** Your task **
Find how many lines in the material contain "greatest"; your answer should be that number alone.
───── Data for this exercise ─────
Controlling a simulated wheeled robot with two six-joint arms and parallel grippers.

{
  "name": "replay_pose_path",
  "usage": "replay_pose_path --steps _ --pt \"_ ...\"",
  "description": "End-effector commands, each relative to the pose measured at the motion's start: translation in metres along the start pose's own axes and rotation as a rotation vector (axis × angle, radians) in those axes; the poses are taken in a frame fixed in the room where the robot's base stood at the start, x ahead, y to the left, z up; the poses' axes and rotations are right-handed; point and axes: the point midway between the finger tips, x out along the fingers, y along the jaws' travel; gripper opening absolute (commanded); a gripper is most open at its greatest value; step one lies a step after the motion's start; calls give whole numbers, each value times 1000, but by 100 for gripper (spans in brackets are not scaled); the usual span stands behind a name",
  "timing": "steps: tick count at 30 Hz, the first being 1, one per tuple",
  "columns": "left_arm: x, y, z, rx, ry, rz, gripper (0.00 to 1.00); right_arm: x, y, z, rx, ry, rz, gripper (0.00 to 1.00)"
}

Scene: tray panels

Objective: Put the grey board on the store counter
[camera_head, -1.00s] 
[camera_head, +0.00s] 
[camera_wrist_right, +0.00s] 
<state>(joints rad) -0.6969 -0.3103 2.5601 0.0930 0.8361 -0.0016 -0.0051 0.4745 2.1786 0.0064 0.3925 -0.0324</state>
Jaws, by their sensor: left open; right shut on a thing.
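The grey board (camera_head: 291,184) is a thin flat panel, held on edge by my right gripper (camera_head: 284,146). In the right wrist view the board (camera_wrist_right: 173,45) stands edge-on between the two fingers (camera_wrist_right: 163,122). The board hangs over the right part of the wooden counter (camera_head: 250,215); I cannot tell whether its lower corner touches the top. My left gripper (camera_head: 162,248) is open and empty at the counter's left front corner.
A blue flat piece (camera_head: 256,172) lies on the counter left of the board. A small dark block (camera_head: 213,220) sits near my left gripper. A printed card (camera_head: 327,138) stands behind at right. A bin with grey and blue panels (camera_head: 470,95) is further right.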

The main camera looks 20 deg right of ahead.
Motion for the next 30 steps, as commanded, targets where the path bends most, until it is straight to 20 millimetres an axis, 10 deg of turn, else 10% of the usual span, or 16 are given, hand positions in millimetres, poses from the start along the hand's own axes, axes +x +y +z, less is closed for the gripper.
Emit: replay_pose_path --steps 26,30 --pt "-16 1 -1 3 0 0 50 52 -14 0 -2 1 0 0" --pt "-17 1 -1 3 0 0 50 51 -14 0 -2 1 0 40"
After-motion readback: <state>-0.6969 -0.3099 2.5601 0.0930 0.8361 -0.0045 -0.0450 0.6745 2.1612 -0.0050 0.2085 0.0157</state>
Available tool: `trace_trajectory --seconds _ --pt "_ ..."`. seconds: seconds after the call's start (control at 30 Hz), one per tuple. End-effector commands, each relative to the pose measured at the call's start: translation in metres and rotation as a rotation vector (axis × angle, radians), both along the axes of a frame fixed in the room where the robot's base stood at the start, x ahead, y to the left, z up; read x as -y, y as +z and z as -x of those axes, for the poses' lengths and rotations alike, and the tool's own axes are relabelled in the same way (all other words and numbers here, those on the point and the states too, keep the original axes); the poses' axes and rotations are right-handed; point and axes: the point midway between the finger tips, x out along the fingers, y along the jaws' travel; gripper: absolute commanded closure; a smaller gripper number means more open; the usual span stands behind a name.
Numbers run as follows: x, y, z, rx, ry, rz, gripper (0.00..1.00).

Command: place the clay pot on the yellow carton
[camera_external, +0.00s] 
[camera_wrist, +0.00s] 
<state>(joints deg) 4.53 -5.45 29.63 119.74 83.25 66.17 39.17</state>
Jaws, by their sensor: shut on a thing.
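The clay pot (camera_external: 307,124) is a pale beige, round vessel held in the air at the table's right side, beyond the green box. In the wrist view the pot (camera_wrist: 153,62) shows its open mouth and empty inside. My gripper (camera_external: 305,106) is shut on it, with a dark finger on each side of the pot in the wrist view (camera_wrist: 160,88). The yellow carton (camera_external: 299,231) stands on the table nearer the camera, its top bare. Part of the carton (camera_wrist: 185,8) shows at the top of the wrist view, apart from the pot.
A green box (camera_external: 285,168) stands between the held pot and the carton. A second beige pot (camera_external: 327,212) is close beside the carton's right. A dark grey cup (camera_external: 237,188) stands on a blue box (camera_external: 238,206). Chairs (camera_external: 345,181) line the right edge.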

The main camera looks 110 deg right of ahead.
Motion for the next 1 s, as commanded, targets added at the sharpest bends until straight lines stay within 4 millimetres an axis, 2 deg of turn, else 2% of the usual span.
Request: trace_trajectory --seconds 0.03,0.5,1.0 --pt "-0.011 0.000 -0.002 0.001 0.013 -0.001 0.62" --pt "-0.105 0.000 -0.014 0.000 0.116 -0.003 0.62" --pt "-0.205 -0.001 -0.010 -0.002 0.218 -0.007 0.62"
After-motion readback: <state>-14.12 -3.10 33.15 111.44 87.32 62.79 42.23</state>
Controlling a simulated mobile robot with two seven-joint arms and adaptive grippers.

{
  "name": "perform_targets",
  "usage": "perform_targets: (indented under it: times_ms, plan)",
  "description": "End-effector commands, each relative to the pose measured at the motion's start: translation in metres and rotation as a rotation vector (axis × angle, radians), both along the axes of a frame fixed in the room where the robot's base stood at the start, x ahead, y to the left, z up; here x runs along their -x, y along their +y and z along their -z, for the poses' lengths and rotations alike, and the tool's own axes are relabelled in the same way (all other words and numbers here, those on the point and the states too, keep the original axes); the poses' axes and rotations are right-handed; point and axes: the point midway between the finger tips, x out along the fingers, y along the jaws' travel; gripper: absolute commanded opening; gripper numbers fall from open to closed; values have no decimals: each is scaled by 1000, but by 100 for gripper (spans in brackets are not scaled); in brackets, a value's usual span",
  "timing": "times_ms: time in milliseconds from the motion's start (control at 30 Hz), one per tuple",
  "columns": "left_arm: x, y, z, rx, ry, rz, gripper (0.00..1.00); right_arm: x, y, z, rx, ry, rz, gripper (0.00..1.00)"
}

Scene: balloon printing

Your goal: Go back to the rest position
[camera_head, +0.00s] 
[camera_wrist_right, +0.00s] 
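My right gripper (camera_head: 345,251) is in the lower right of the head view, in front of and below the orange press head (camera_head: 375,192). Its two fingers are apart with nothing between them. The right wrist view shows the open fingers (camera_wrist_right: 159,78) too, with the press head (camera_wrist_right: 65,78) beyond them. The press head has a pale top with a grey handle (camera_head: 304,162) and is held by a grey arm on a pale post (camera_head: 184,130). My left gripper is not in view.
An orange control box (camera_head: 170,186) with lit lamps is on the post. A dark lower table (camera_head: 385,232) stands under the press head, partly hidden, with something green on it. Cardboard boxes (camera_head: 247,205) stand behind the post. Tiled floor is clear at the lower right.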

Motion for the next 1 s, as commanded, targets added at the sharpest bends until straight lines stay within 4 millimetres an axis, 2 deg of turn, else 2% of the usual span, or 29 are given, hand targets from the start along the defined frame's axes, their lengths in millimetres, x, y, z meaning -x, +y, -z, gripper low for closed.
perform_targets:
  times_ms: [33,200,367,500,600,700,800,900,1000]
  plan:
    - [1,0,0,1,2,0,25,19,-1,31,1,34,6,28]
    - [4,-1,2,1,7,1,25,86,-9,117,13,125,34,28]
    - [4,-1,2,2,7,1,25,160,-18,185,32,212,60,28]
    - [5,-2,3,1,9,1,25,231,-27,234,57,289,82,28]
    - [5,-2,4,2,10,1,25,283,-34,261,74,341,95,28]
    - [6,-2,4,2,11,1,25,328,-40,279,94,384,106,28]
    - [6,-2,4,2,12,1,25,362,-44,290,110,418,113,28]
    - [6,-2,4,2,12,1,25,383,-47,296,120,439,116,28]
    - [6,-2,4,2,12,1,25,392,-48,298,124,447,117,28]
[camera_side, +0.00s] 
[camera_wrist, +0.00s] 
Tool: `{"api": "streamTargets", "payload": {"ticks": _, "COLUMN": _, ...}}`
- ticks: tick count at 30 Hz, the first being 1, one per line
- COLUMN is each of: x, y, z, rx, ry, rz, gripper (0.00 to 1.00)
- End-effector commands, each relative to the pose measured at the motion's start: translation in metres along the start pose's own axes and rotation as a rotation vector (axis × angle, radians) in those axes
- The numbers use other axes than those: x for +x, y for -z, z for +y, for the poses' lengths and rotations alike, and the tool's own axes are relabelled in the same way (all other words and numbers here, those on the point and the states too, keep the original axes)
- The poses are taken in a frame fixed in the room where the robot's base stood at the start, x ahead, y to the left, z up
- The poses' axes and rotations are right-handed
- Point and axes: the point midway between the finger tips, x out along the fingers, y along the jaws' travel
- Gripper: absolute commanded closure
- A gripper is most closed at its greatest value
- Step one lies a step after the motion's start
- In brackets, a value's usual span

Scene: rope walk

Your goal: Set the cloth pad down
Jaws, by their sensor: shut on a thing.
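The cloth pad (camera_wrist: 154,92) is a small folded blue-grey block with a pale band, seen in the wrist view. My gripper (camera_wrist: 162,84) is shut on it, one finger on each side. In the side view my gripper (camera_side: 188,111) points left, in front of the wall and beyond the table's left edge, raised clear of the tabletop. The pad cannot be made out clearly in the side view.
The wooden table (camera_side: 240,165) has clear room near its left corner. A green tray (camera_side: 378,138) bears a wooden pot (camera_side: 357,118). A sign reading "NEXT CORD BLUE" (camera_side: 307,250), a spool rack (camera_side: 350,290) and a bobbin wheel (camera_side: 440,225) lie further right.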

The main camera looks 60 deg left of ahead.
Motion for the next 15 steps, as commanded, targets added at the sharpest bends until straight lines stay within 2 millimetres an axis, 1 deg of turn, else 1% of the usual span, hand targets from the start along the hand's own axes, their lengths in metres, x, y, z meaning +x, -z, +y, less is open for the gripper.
─────
** Result for this task **
2